Liberdade de expressão
Na ação, Marinho, à época presidente da câmara, afirmava que Noblat teria o acusado de conduzir o julgamento de maneira parcial, interferindo no voto dos demais desembargadores para favorecer indiretamente seu filho, o advogado Marlan de Moraes Marinho Junior, com interesse profissional na causa.
Em trecho da matéria intitulada "Justiça, ó quão dessemelhante", o jornalista informa que Marlan, antes de colhidos todos os votos, teria anunciado o resultado de votação unânime. Em outro momento, Noblat dá conta de que Marlan Marinho Filho defende o Condomínio em vários processos.
"Ele viu quando o desembargador deixou o gabinete às 17h15m e dirigiu-se à sala de sessões do tribunal. Seguiu-o de perto. E com ele entrou na sala onde estava reunida a 14 Câmara Cível presidida pelo desembargador Marlan Marinho."
Noblat e os veículos foram condenados em 1º grau a indenizar o desembargador, decisão mantida pelo TJ fluminense. A Corte considerou que houve abuso da liberdade de expressão, visto que o conteúdo divulgado não seria de interesse público e trazia imputações não comprovadas de condutas indevidas ao desembargador, com repercussão à sua honra a dar ensejo à reparação por dano moral.
Crítica x Notícia
O jornal O Globo foi defendido pelo advogado Antonio Carlos Lemos Basto. Noblat, por sua vez, foi representado por Eduardo Mendonça, do escritório Barroso Fontelles, Barcellos, Mendonça & Associados.
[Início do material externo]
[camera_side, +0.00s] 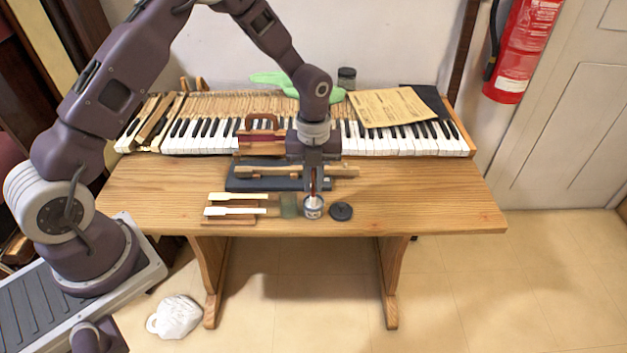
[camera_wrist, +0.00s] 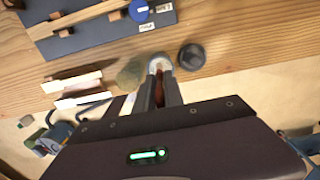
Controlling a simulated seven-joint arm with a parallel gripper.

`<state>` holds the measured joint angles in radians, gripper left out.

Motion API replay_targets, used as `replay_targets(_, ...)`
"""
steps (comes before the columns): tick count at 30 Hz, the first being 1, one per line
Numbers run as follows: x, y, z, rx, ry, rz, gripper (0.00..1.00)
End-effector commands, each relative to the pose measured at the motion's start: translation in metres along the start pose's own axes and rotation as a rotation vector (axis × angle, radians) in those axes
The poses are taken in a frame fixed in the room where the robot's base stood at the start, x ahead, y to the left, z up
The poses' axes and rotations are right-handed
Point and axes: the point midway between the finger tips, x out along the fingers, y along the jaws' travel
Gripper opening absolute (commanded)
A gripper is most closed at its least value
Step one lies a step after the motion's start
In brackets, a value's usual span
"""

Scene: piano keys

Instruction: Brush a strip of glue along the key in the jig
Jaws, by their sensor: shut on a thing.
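My gripper (camera_side: 313,184) points down over the front of the wooden table and is shut on a brush with a reddish-brown handle (camera_wrist: 164,72). The brush's lower end is at the mouth of a small open white glue pot (camera_side: 313,211); I cannot tell how deep it reaches. The pot also shows in the wrist view (camera_wrist: 155,63), just past my fingertips. The jig (camera_side: 240,184), a dark blue base, lies behind the pot with a long pale wooden key (camera_side: 338,171) across it. My gripper hides part of the key. The jig also shows in the wrist view (camera_wrist: 110,37).
A dark round lid (camera_side: 341,211) lies right of the pot. A glass jar (camera_side: 289,206) stands close on its left. White-topped key pieces (camera_side: 232,210) lie further left. The piano keyboard (camera_side: 400,141) fills the back. The right of the table (camera_side: 430,195) is clear.

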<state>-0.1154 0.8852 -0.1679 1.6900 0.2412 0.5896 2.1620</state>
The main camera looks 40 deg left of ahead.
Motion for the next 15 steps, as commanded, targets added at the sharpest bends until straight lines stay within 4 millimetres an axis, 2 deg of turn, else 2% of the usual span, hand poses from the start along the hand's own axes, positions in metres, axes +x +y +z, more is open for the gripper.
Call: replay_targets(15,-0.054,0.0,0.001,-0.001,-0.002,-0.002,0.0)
Da tribuna, Mendonça questionou o fato de uma autoridade pública pedir indenização devido à narração por uma parte ou jornalista de uma sequência de fatos processuais "sem adjetivação ou uso de palavreado chulo". "A parte ou imprensa em um Estado Republicano não tem direito de divulgar um procedimento de julgamento atípico?"
O advogado sustentou que "a vida pública é feita de razões e fornecê-las é dever de quem se disponha a exercer uma função estatal". De acordo com o advogado, essa é uma projeção básica das liberdades de expressão, de informação e de imprensa, que já dispõem de uma posição preferencial no regime democrático, justamente porque não há democracia sem livre circulação de ideias.
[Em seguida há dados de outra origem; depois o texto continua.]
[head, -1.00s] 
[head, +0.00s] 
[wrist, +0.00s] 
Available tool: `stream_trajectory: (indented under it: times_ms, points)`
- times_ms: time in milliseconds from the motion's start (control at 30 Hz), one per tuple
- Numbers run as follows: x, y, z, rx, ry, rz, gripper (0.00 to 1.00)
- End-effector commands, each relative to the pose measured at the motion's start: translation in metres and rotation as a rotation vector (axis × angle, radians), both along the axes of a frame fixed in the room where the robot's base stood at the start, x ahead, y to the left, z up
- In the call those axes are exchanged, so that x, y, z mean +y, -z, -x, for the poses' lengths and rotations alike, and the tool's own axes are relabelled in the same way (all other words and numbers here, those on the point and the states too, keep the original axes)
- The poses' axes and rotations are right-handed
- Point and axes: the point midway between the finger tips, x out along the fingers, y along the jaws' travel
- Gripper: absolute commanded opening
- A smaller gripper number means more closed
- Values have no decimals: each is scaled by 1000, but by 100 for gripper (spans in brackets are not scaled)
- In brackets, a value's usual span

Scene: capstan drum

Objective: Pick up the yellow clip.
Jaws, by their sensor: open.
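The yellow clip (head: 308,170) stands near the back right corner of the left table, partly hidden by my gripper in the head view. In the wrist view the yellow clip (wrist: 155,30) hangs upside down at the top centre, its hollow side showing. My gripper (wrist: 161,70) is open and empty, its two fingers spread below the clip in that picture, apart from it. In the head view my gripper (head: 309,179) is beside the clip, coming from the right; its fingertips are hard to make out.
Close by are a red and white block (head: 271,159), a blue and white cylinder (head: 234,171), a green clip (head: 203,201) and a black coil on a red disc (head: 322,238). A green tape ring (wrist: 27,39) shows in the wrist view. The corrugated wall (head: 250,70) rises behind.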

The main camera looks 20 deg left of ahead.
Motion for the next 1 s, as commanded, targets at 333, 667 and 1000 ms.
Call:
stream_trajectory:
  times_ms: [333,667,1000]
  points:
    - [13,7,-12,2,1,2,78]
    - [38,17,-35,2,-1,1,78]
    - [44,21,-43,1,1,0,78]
"Tais liberdades ficam ainda mais reforçadas quando se trate da divulgação de informações sobre a conduta de pessoas públicas, obtidas por meio lícito. Contrariando tudo isso, infelizmente, o jornalista foi condenado pela ousadia de narrar fatos ocorridos em sessão pública de julgamento, não questionados em sua veracidade. Por isso estamos aqui no dia de hoje e sou obrigado a pedir que confirmem a proclamação da república no Brasil."
Durante a leitura de seu voto, Salomão assinalou a diferença entre notícia e crítica, destacando que, o que o jornalista fez, de fato, foi apenas noticiar um julgamento público, fatos objetivos, sem emitir juízo de valor. "Não foi imputado ao recorrido qualquer conduta ofensiva."
Mesmo que se entendesse haver uma critica jornalística, asseverou o relator, o pleito não mereceria prosperar por não se verificar nenhum abuso do direito por parte do jornalista – "o que se verifica é o direito de informação".
Seguindo o voto de Salomão, o ministro Raul Araújo declarou: "Pagamos um preço por viver em uma democracia. Pessoas públicas devem ter nível maior de tolerância por sua exposição."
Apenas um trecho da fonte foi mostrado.